======== Records for the task ========

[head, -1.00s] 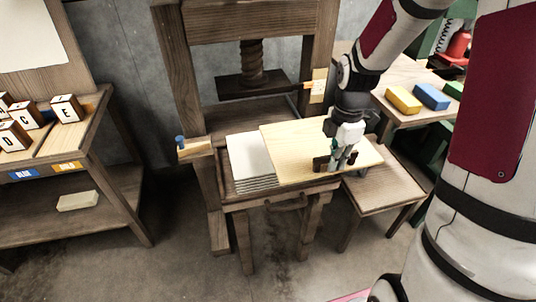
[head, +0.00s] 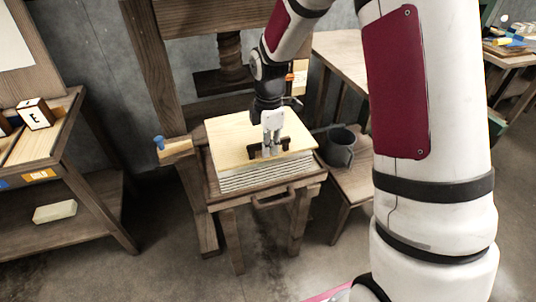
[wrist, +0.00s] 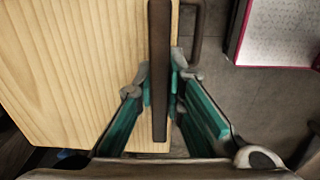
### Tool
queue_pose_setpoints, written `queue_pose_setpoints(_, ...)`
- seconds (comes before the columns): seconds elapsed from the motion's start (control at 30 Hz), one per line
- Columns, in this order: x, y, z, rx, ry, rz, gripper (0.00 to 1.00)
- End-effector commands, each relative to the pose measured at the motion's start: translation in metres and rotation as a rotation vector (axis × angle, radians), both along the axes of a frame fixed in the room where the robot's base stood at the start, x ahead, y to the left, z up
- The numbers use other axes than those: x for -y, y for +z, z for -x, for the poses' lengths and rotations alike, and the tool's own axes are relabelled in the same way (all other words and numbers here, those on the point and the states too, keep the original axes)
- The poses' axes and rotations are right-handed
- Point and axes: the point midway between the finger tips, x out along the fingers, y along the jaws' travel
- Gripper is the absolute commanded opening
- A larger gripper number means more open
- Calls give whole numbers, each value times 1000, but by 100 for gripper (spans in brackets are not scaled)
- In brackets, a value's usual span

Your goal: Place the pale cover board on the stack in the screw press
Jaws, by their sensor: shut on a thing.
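The pale cover board (head: 230,138) lies flat over the white layered stack (head: 262,179) in the screw press (head: 229,50). It covers most of the stack's top; layered edges show below its front edge. I cannot tell whether the board touches the stack or is slightly above it. My gripper (head: 271,150) is shut on the board's dark handle bar. In the wrist view my gripper (wrist: 160,85) has its green fingers on both sides of the dark bar, with the board's pale grain (wrist: 70,75) at left.
The press's dark plate (head: 212,84) hangs raised behind the board. A dark pot (head: 341,148) stands on the side bench at right. A blue-topped peg (head: 159,143) stands at the press's left. A shelf with a lettered block (head: 35,113) is at far left.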

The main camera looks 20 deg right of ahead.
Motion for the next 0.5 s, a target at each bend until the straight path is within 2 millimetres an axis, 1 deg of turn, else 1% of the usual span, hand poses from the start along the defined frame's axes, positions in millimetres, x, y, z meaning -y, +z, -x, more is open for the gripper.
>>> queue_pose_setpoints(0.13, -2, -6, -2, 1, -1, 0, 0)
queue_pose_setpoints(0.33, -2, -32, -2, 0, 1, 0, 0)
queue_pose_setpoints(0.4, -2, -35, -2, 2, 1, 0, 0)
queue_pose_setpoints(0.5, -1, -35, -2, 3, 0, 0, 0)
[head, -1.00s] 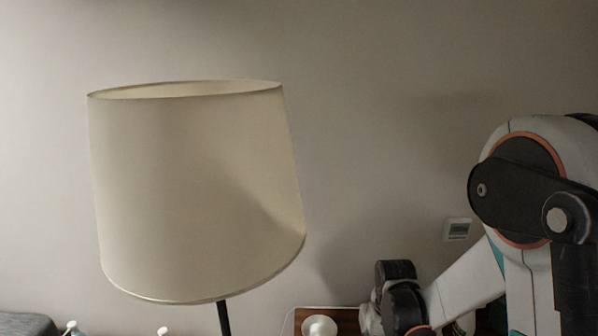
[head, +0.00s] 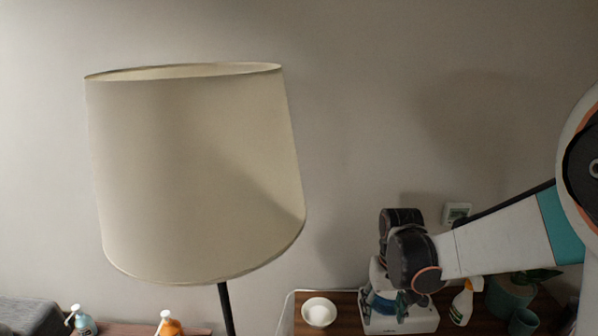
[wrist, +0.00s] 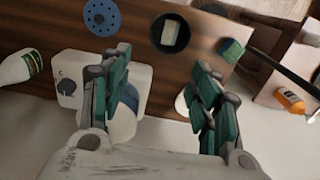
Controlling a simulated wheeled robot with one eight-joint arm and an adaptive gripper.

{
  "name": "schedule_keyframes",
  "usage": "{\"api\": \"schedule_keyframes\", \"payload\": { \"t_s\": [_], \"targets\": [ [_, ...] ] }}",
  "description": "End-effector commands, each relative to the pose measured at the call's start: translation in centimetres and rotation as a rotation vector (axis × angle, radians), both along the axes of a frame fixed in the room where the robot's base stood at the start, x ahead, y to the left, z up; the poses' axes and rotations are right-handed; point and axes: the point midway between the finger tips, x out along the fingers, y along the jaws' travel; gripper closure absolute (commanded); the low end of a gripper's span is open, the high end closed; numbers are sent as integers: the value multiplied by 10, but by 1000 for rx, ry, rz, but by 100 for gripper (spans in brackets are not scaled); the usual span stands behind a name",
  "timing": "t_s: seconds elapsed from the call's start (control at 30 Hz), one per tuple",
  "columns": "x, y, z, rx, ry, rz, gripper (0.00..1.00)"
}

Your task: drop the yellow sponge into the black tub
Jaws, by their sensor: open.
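In the wrist view, a round black tub (wrist: 155,36) sits on the brown wooden top, beyond my fingertips. A pale block (wrist: 173,32) lies inside it; its colour is washed out and I cannot tell if it is the sponge. A green-topped block (wrist: 232,51) with a paler side lies to the right of the tub, apart from it; it may be a two-coloured sponge. My gripper (wrist: 160,80) is open, with its green fingers wide apart and nothing between them, held above the bench. In the head view I cannot make out the tub or either block.
A lampshade (head: 195,175) fills the head view's left. A white bowl (head: 319,313), a white device (head: 400,320) and a spray bottle (head: 463,304) stand on the bench. The wrist view shows a blue disc (wrist: 102,17), a white bottle (wrist: 20,67) and an orange bottle (wrist: 290,101).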

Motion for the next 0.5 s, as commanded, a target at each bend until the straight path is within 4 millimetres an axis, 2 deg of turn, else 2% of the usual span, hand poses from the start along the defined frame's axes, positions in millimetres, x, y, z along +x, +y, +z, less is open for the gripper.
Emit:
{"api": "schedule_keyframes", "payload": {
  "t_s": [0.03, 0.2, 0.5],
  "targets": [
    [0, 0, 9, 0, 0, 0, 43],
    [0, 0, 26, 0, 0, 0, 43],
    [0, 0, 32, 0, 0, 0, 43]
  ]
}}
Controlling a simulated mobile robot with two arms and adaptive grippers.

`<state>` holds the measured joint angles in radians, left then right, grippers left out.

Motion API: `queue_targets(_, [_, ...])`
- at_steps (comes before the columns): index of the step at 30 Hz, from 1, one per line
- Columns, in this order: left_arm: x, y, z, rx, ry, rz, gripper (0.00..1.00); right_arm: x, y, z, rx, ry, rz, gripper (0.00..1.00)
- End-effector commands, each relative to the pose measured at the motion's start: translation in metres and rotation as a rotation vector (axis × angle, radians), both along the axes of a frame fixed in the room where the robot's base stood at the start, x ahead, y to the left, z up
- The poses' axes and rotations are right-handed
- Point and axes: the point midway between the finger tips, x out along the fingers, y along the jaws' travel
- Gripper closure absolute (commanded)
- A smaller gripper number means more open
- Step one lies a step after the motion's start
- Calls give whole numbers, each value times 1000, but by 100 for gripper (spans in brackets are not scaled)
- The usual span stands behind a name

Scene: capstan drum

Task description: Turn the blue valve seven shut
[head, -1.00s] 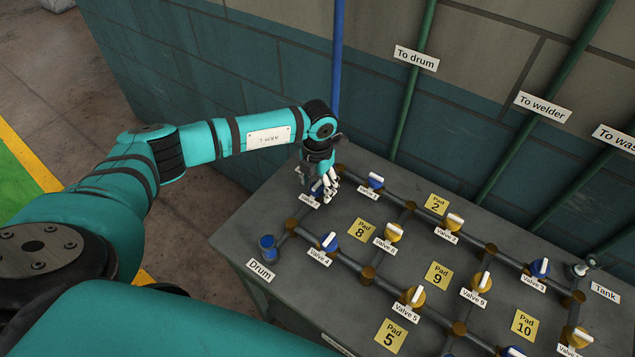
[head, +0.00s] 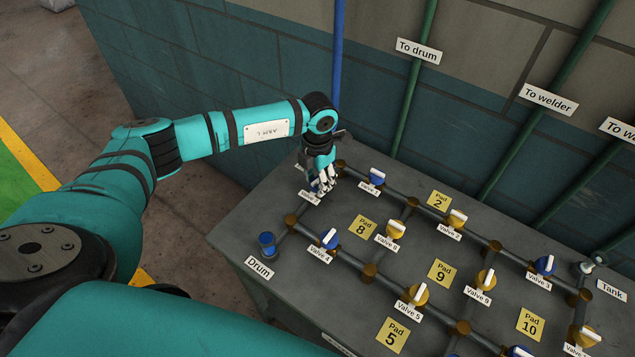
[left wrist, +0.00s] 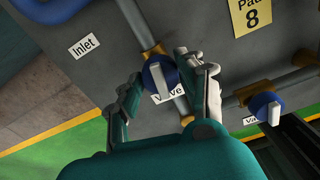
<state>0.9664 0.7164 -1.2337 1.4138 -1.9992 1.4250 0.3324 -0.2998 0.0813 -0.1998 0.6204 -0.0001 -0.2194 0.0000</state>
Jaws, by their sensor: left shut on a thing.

========

→ **What is asked**: Gather every line from the entries above where the word "within" appears, and copy them.

→ **Result of this task**:
Motion for the next 0.5 s, a target at each bend until the straight path is within 2 millimetres an axis, 1 deg of turn, else 1% of the usual span, hand poses from the start along the defined frame's axes, positions in millimetres, x, y, z meaning -y, +z, -x, more is open for the gripper.
Motion for the next 0.5 s, as commanded, a target at each bend until the straight path is within 4 millimetres an axis, 2 deg of turn, else 2% of the usual span, hand poses from the start along the defined frame's axes, positions in millimetres, x, y, z along +x, +y, +z, less is open for the gripper.

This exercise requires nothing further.